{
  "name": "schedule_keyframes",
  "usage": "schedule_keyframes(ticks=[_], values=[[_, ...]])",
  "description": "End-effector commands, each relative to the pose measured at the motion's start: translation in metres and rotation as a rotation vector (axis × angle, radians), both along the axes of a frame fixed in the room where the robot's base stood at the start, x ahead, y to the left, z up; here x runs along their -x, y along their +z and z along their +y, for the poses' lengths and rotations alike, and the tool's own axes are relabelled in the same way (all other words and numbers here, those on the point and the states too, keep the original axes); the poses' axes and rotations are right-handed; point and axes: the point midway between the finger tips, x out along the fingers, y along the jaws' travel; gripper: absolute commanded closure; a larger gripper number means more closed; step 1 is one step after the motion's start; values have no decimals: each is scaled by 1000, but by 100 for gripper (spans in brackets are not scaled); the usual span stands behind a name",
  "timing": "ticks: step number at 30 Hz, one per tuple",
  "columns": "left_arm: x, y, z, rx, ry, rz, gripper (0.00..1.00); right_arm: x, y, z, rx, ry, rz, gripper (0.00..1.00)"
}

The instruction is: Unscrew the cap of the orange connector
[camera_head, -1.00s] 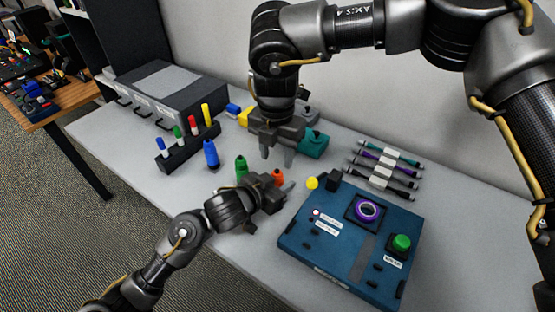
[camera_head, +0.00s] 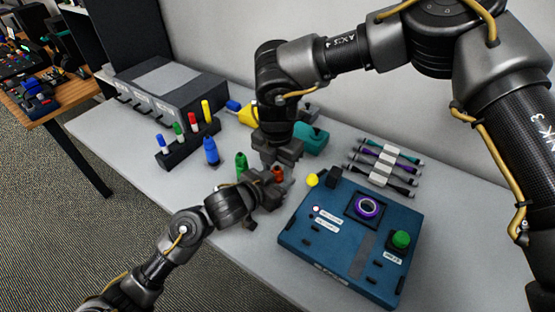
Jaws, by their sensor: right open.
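The orange connector (camera_head: 278,174) stands low near the middle of the table, only partly visible between my two grippers. My left gripper (camera_head: 279,190) is at its near side, its fingers close around its lower part. Whether they close on it is hidden. My right gripper (camera_head: 279,165) points down from above, open, with its fingers close around the top of the orange connector. Contact with the cap cannot be made out.
A green connector (camera_head: 241,164) and a blue one (camera_head: 211,151) stand to the left. A yellow piece (camera_head: 312,180) and the blue panel box (camera_head: 335,260) are close on the right. Bundled cables (camera_head: 385,165) lie behind.

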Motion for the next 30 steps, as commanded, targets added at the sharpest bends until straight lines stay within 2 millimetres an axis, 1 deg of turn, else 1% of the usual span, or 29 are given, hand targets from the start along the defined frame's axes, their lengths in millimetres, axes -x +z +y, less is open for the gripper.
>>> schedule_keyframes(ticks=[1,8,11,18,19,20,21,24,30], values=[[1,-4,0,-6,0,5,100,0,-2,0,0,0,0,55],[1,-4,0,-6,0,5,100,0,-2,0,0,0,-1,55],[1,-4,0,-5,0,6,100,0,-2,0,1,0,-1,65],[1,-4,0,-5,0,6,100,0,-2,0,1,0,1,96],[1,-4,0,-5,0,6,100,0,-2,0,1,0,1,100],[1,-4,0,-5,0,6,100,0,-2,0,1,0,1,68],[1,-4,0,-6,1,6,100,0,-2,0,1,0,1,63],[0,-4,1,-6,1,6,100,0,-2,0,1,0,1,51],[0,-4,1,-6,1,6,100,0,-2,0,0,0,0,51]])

___

**WRITTEN REQUEST:**
Print out the whole of the material word for word, without pictures.

**FINAL ANSWER:**
{
  "name": "schedule_keyframes",
  "usage": "schedule_keyframes(ticks=[_], values=[[_, ...]])",
  "description": "End-effector commands, each relative to the pose measured at the motion's start: translation in metres and rotation as a rotation vector (axis × angle, radians), both along the axes of a frame fixed in the room where the robot's base stood at the start, x ahead, y to the left, z up; here x runs along their -x, y along their +z and z along their +y, for the poses' lengths and rotations alike, and the tool's own axes are relabelled in the same way (all other words and numbers here, those on the point and the states too, keep the original axes); the poses' axes and rotations are right-handed; point and axes: the point midway between the finger tips, x out along the fingers, y along the jaws' travel; gripper: absolute commanded closure; a larger gripper number means more closed; step 1 is one step after the motion's start; values have no decimals: each is scaled by 1000, but by 100 for gripper (spans in brackets are not scaled); the usual span stands behind a name",
  "timing": "ticks: step number at 30 Hz, one per tuple",
  "columns": "left_arm: x, y, z, rx, ry, rz, gripper (0.00..1.00); right_arm: x, y, z, rx, ry, rz, gripper (0.00..1.00)"
}

The instruction is: Unscrew the cap of the orange connector
[camera_head, -1.00s] 
[camera_head, +0.00s] 
Jaws, by their sensor: right open.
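The orange connector (camera_head: 278,174) stands low near the middle of the table, only partly visible between my two grippers. My left gripper (camera_head: 279,190) is at its near side, its fingers close around its lower part. Whether they close on it is hidden. My right gripper (camera_head: 279,165) points down from above, open, with its fingers close around the top of the orange connector. Contact with the cap cannot be made out.
A green connector (camera_head: 241,164) and a blue one (camera_head: 211,151) stand to the left. A yellow piece (camera_head: 312,180) and the blue panel box (camera_head: 335,260) are close on the right. Bundled cables (camera_head: 385,165) lie behind.

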Motion for the next 30 steps, as commanded, targets added at the sharpest bends until straight lines stay within 2 millimetres an axis, 1 deg of turn, else 1% of the usual span, or 29 are given, hand targets from the start along the defined frame's axes, their lengths in millimetres, axes -x +z +y, less is open for the gripper.
>>> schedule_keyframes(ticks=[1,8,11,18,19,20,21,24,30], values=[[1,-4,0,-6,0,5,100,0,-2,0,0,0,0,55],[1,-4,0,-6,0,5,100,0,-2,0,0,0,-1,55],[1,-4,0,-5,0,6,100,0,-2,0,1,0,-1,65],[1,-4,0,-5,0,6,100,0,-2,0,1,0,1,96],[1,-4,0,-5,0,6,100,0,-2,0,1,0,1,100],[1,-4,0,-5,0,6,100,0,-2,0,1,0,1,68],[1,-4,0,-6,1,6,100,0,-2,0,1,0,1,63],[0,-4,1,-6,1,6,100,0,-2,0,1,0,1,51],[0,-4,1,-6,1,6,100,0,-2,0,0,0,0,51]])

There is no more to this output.